The deadline for drivers and fleet companies to incorporate ELDs in their vehicles is December of 2019. Drivers must comprehend and be able to wield ELDs by the required deadline. Those drivers must also be able to interpret and emend RODS, verify RODS and gather required documents in the event of an inspection. Drivers must know how to present and transfer data to safety officials upon request. Law enforcement will often execute traffic stops of commercial vehicles in the morning to check sleeping logs, hours of service compliance and brake interval checking. This is largely attributed to acknowledging the responsible drivers, as well as prosecuting the irresponsible drivers.

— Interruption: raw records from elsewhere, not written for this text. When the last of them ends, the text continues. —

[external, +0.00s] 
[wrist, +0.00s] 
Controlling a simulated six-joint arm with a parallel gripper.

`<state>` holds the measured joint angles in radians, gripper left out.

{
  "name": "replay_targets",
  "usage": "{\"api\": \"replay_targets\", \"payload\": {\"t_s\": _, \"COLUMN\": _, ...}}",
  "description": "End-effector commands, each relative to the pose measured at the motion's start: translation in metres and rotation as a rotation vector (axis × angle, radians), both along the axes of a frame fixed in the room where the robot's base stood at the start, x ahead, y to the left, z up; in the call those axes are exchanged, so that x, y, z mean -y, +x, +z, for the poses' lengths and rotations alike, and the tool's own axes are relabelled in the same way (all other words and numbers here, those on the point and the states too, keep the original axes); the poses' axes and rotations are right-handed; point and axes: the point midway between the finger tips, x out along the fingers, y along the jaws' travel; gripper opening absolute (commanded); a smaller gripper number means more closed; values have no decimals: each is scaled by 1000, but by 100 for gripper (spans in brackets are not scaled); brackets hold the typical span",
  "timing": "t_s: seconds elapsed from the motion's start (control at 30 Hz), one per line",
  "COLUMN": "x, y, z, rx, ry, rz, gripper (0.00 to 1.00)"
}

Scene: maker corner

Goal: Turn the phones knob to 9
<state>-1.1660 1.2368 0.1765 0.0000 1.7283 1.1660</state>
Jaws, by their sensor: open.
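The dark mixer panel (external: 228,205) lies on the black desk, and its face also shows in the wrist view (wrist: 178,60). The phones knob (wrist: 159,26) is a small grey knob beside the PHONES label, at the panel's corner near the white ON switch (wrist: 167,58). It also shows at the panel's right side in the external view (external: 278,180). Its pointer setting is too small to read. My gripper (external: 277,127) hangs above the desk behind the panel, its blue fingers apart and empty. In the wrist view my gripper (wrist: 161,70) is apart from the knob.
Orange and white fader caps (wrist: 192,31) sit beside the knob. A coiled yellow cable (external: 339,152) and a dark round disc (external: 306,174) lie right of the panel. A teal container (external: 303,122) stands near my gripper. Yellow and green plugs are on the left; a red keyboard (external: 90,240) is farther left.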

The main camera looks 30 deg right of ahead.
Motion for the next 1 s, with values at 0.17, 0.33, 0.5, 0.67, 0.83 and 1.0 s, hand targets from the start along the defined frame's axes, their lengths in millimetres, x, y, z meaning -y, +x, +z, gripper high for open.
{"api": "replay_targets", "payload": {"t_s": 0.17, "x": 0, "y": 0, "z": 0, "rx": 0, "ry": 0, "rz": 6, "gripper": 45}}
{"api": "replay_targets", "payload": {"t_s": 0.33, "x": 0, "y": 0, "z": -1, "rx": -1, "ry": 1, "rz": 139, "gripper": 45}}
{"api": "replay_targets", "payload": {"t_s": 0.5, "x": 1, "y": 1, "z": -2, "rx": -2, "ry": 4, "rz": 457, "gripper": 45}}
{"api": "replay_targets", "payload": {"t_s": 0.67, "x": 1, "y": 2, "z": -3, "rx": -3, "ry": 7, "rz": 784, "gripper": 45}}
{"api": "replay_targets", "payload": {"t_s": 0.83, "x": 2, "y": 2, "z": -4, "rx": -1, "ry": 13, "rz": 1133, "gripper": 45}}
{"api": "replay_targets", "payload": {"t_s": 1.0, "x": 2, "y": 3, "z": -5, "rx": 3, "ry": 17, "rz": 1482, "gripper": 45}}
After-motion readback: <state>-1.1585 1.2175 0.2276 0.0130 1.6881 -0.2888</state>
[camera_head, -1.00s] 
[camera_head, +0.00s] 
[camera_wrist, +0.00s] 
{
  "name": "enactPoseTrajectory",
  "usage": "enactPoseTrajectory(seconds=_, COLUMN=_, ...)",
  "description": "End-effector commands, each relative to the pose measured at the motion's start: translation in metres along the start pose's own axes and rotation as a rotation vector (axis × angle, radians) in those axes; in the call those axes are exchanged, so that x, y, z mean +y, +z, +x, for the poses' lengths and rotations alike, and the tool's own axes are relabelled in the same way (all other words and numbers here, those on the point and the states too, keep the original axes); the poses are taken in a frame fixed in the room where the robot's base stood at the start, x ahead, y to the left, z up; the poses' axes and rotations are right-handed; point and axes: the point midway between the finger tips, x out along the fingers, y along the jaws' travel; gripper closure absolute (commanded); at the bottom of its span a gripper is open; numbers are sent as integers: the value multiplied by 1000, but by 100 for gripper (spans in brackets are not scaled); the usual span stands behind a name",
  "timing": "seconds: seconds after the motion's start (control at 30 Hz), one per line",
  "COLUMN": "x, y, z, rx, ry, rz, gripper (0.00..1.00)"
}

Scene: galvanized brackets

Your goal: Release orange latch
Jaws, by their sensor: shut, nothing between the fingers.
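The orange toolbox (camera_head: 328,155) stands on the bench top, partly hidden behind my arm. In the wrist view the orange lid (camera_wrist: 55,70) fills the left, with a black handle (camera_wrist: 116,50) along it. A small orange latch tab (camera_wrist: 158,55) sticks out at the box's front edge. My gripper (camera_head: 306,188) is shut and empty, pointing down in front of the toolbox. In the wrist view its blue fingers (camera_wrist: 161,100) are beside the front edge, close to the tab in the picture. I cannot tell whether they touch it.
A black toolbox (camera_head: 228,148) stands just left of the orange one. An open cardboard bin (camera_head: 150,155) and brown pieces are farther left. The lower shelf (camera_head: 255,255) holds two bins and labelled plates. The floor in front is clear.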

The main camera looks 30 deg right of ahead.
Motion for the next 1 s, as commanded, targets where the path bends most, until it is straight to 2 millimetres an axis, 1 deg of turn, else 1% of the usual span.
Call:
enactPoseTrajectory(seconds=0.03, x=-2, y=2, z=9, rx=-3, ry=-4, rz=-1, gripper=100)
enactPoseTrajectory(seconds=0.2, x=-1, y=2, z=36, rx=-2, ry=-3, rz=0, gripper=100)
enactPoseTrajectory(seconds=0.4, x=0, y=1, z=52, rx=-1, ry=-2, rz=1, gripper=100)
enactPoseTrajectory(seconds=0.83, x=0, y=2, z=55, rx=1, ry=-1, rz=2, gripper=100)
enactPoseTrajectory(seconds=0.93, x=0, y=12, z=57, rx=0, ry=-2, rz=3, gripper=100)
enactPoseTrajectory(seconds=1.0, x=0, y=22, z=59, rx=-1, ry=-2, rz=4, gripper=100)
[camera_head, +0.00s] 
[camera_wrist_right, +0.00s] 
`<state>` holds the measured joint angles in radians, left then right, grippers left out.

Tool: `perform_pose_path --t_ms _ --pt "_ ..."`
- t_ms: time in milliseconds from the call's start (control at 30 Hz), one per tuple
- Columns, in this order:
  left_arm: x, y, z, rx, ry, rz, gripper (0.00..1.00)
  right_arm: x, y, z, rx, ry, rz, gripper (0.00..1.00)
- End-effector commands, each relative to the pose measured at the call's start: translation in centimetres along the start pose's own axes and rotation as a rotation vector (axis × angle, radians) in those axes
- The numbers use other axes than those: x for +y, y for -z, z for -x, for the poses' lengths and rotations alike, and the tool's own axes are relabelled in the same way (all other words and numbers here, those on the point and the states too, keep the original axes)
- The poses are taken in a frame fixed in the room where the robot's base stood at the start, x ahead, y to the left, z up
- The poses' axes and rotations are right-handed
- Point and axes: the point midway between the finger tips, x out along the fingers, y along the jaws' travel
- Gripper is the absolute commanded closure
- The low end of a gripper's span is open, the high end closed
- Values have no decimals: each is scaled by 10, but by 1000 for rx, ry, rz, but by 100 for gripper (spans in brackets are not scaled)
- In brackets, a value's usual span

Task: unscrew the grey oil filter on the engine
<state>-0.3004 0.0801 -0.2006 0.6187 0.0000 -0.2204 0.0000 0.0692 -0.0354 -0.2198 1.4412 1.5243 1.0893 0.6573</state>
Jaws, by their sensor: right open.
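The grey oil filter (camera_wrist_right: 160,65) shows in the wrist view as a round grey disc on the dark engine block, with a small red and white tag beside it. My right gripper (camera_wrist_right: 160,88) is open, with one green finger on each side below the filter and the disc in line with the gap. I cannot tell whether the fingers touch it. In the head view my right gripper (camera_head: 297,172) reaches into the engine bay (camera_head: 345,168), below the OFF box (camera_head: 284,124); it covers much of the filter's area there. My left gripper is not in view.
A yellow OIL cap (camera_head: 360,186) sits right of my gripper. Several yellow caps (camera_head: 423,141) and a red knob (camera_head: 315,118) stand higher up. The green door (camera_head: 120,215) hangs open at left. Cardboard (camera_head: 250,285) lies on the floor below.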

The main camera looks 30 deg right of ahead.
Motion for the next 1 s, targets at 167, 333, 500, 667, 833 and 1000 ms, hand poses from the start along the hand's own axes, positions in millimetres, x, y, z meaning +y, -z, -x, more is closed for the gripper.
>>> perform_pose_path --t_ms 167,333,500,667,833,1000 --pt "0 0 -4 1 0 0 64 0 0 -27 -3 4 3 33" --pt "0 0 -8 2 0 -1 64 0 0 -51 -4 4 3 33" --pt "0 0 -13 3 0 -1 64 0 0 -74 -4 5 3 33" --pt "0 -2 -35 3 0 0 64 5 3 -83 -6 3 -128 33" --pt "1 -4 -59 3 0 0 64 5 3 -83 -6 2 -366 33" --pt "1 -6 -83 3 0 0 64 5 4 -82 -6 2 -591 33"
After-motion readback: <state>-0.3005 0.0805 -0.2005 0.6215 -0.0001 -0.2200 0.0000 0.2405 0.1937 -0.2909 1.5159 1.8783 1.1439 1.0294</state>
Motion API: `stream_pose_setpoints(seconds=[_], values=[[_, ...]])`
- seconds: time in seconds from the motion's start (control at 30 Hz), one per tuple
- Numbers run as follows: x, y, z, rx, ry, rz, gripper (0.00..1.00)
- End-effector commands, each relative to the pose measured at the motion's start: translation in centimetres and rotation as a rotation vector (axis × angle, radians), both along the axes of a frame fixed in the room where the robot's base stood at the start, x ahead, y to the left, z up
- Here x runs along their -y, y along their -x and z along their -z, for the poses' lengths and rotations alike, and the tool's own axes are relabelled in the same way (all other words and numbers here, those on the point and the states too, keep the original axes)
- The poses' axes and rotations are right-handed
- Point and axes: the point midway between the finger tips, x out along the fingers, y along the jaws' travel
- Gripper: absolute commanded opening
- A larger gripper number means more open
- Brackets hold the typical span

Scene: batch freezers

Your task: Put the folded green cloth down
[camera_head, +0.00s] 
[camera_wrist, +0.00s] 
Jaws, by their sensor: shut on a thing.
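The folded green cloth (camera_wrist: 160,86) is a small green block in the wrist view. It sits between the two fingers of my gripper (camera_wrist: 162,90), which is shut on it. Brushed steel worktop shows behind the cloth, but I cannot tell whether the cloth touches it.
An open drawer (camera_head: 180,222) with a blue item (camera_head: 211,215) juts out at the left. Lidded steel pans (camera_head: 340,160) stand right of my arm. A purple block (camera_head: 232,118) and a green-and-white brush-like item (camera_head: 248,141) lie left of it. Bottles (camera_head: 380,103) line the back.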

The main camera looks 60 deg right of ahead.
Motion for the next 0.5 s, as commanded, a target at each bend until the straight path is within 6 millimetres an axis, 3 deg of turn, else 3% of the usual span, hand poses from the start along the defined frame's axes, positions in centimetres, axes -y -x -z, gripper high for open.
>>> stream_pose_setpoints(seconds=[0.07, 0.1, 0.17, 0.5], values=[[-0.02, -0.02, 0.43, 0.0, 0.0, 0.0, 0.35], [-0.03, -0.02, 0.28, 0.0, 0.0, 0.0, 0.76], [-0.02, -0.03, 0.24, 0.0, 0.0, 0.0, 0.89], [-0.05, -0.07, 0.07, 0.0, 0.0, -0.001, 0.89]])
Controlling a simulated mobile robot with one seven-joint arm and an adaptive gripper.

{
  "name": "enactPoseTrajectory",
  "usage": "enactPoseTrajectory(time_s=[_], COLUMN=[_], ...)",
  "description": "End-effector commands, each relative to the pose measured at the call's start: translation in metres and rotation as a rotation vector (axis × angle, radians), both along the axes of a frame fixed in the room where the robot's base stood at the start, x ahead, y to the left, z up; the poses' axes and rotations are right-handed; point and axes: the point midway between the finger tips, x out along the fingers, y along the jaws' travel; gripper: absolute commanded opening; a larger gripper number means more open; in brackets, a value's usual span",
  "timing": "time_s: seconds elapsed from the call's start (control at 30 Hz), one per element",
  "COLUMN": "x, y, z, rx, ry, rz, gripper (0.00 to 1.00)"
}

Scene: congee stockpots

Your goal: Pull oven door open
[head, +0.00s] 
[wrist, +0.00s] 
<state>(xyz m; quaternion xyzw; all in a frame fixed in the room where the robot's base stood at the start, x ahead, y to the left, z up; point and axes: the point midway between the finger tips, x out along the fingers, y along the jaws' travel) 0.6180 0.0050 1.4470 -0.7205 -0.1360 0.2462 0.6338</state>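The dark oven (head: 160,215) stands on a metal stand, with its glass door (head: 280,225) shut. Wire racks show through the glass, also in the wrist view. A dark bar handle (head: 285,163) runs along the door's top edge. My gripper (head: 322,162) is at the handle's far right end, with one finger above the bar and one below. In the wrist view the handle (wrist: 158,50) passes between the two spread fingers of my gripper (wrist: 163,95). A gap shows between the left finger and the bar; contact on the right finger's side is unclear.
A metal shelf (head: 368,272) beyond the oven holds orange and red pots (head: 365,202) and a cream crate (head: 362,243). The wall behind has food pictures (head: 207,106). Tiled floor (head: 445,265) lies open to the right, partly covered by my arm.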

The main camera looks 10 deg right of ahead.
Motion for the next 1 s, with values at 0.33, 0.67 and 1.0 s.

This ELD rule is intended to build upon it’s old-fashioned, paper-logging predecessor. ELDs has many benefits that are noticed by drivers and fleets. Not only can they save the driver time by reducing the amount of paperwork, they can also reduce the nuisance of possessing a paper log. Additionally, ELDs can aid dispatchers in monitoring a driver’s status, ultimately allowing for sound planning associated with effective transportation, considering hours of service compliance requirements.